Exercise requirements
Take the line that contains "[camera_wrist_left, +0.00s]" as the first line and the last line of the material below as the final one; reproduce exactly the lines between, inclusive.

· · · · · · ·

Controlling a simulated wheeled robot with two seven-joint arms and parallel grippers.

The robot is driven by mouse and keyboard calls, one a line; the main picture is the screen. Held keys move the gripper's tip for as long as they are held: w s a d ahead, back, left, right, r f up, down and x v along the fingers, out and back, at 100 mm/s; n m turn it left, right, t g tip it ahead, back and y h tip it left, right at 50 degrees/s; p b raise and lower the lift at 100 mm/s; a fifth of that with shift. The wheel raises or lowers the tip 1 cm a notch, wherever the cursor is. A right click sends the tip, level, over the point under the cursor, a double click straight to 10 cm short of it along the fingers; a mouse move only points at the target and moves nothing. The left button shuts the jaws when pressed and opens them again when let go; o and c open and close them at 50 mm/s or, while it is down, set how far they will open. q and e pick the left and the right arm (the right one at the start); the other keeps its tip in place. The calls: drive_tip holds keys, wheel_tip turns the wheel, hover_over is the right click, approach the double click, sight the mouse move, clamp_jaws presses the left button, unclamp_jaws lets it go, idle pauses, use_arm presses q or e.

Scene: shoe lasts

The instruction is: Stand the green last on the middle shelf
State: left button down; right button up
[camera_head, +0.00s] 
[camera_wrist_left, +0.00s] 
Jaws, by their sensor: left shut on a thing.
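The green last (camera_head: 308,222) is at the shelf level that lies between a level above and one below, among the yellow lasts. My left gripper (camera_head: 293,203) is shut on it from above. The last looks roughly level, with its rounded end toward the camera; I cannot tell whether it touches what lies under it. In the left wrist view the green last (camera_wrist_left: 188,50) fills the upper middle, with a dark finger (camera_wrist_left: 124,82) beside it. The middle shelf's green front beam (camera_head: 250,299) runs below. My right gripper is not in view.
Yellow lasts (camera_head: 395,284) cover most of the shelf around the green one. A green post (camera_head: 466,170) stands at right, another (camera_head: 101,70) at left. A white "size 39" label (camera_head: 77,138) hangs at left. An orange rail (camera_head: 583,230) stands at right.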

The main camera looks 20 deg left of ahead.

· · · · · · ·

Answer in full
[camera_wrist_left, +0.00s] 
Jaws, by their sensor: left shut on a thing.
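The green last (camera_head: 308,222) is at the shelf level that lies between a level above and one below, among the yellow lasts. My left gripper (camera_head: 293,203) is shut on it from above. The last looks roughly level, with its rounded end toward the camera; I cannot tell whether it touches what lies under it. In the left wrist view the green last (camera_wrist_left: 188,50) fills the upper middle, with a dark finger (camera_wrist_left: 124,82) beside it. The middle shelf's green front beam (camera_head: 250,299) runs below. My right gripper is not in view.
Yellow lasts (camera_head: 395,284) cover most of the shelf around the green one. A green post (camera_head: 466,170) stands at right, another (camera_head: 101,70) at left. A white "size 39" label (camera_head: 77,138) hangs at left. An orange rail (camera_head: 583,230) stands at right.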

The main camera looks 20 deg left of ahead.

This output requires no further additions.